Jeśli chodzi o firmy to w osiedlowej “cefei internetowej” słyszałem że mieli jakiś problem z jakąś gra, bo nie była ona orginalna ale szczegółów nie znam…
ale co do kontroli to zdazaja sie w momencie (raczej) podejrzenia o rozpowszechnianie pirackiego oprogramowania a nie tak profilaktycznie (chyba by musieli wszystkich karac)
jeżeli sklep sprzedaje nielegalne oprogramowanie - tak się niestety dzieje - to w razie kontroli sklepu takie listy są “dowodem w sprawie” - na tej podstawie policja kontroluje nabywców takiego sprzętu jako “osoby podejrzane o paserstwo” - nabywanie kradzionych rzeczy jest paserstwem.

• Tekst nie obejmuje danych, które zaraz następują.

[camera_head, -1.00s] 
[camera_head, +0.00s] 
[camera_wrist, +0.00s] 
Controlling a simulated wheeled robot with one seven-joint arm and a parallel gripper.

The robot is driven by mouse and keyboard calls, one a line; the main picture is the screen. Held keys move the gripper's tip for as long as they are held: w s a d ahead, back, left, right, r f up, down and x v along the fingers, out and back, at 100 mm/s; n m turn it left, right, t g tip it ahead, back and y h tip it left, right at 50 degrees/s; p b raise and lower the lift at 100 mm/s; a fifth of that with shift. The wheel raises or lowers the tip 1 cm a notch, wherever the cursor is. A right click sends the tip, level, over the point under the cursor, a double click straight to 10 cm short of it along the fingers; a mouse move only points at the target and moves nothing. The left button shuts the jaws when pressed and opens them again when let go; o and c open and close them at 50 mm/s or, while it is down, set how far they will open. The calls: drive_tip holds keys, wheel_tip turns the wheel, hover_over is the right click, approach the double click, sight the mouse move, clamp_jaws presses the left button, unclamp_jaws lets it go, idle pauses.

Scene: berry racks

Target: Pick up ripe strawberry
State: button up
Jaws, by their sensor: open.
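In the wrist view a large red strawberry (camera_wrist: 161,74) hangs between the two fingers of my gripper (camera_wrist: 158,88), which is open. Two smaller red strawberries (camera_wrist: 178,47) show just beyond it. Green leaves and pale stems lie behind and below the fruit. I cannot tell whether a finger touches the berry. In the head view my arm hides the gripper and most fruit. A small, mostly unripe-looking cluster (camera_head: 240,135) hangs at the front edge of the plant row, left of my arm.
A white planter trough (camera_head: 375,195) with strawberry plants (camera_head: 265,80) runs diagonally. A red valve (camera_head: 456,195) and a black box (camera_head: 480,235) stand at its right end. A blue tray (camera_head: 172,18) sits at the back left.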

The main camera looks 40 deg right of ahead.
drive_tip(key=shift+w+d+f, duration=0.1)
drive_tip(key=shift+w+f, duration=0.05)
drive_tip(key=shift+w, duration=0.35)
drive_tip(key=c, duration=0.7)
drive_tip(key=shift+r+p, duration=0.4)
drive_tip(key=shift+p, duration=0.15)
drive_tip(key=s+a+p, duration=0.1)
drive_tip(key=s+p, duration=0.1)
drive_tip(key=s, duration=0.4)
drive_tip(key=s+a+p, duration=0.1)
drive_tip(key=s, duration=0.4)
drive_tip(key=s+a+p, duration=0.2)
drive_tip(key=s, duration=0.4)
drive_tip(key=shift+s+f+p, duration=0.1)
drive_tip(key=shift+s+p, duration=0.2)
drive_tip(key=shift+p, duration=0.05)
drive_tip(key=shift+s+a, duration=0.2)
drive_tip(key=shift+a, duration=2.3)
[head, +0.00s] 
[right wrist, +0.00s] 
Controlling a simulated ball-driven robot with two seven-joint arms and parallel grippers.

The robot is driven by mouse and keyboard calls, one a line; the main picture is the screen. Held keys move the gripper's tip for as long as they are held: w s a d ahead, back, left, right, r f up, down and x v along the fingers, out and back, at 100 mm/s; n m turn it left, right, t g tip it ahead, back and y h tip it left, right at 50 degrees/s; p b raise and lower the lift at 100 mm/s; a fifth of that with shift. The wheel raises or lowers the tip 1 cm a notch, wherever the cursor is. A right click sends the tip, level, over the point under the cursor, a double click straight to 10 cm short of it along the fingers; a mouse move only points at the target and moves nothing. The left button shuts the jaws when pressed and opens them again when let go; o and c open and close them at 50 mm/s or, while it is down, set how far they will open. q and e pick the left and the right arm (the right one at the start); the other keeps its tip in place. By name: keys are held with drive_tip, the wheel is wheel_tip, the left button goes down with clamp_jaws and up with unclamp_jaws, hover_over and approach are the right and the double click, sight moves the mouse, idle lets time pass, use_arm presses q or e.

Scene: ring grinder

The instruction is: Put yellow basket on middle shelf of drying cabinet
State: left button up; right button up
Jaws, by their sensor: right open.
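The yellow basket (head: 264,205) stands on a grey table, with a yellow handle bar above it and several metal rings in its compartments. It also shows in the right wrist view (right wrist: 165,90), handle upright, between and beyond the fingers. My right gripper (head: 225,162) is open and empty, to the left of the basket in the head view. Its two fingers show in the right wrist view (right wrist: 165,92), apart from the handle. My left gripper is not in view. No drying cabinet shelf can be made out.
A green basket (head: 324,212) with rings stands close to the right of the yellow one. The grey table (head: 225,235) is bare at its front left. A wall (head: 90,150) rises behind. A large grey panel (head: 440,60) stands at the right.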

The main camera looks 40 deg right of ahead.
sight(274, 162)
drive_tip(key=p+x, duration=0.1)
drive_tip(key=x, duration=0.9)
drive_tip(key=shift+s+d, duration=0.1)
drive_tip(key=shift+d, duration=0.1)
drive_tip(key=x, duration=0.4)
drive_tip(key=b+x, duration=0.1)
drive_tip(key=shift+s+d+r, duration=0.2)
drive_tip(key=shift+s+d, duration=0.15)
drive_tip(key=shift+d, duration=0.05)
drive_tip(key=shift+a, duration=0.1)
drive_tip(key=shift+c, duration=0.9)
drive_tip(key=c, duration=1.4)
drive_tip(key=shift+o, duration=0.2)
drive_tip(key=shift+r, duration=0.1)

Niestety - nawet w sklepie trzeba sprawdzać, czy wszystko jest w porządku. Przypominam, że niewiedza czy nieznajomość prawa nie zwalnia z jego przestrzegania
Ja nie słyszałem o czymś takim. Sprawa się tyczy co najwyżej hurtowników.
tak niestety sie dzieje ze sklepy sprzedaj illegal soft ale jezeli firma jest czysta to czy zdazaja sie wyrykowe kontrole ?? Czy jezeli komp jest wlasnoscia firmy to podlega jeszcze jakiejs kontroli innych organow ??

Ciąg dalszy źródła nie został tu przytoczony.